▸ **DATA**

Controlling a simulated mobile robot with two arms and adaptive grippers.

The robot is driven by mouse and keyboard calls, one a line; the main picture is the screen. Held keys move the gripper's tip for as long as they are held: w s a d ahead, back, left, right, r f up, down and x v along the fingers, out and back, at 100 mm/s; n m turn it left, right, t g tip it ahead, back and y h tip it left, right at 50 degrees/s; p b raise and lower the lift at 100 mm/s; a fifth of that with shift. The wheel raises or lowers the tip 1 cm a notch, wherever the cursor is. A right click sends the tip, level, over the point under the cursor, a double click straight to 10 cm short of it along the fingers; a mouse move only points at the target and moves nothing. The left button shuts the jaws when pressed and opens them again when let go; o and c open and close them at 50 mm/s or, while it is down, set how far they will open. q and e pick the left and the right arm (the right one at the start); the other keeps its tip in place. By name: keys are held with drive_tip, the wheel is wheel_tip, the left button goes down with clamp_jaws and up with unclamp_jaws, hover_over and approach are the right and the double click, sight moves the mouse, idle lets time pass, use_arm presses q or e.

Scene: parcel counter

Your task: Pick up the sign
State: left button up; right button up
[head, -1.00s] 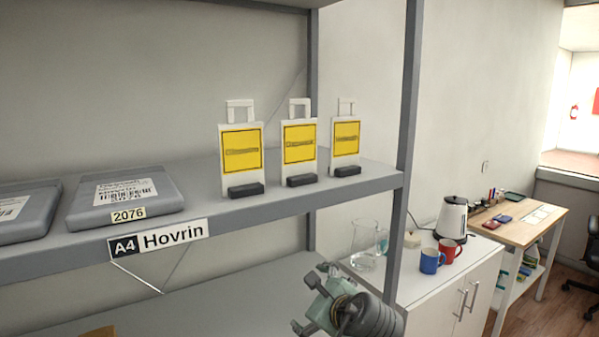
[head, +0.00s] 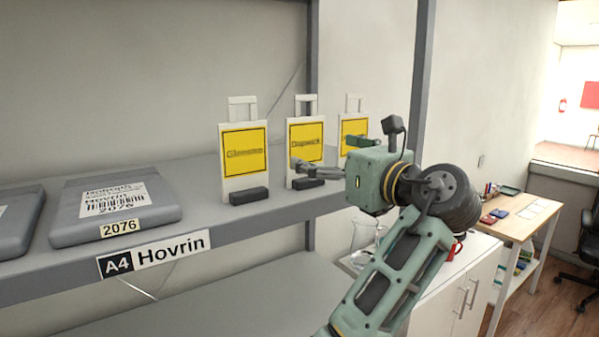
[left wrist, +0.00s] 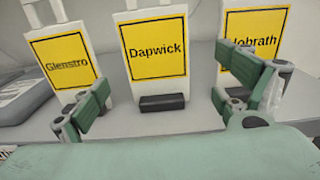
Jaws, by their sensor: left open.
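Three white signs with yellow panels stand upright in dark bases on the shelf. The left one, Glenstro as far as it can be read, (head: 243,150) stands clear. The middle sign, Dapwick, (head: 304,132) is partly behind my left gripper (head: 325,156). In the left wrist view the Dapwick sign (left wrist: 155,50) stands ahead, framed between the two open fingers (left wrist: 165,92). The gripper is empty and apart from it as far as I can see. My right gripper is not in view.
Grey parcels (head: 115,203) lie on the shelf to the left, above an "A4 Hovrin" label (head: 153,254). A shelf post (head: 423,80) rises at the right. A white cabinet with a glass jug (head: 364,236) stands beyond. The shelf between parcel and signs is clear.

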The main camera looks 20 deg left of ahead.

▸ **WHAT IS BEING ASKED**
Pull out every line above that holds the word "robot".

▸ **CORRECT OUTPUT**
Controlling a simulated mobile robot with two arms and adaptive grippers.
The robot is driven by mouse and keyboard calls, one a line; the main picture is the screen. Held keys move the gripper's tip for as long as they are held: w s a d ahead, back, left, right, r f up, down and x v along the fingers, out and back, at 100 mm/s; n m turn it left, right, t g tip it ahead, back and y h tip it left, right at 50 degrees/s; p b raise and lower the lift at 100 mm/s; a fifth of that with shift. The wheel raises or lowers the tip 1 cm a notch, wherever the cursor is. A right click sends the tip, level, over the point under the cursor, a double click straight to 10 cm short of it along the fingers; a mouse move only points at the target and moves nothing. The left button shuts the jaws when pressed and opens them again when let go; o and c open and close them at 50 mm/s or, while it is down, set how far they will open. q and e pick the left and the right arm (the right one at the start); the other keeps its tip in place. By name: keys are held with drive_tip, the wheel is wheel_tip, the left button goes down with clamp_jaws and up with unclamp_jaws, hover_over and approach are the right and the double click, sight moves the mouse, idle lets time pass, use_arm presses q or e.

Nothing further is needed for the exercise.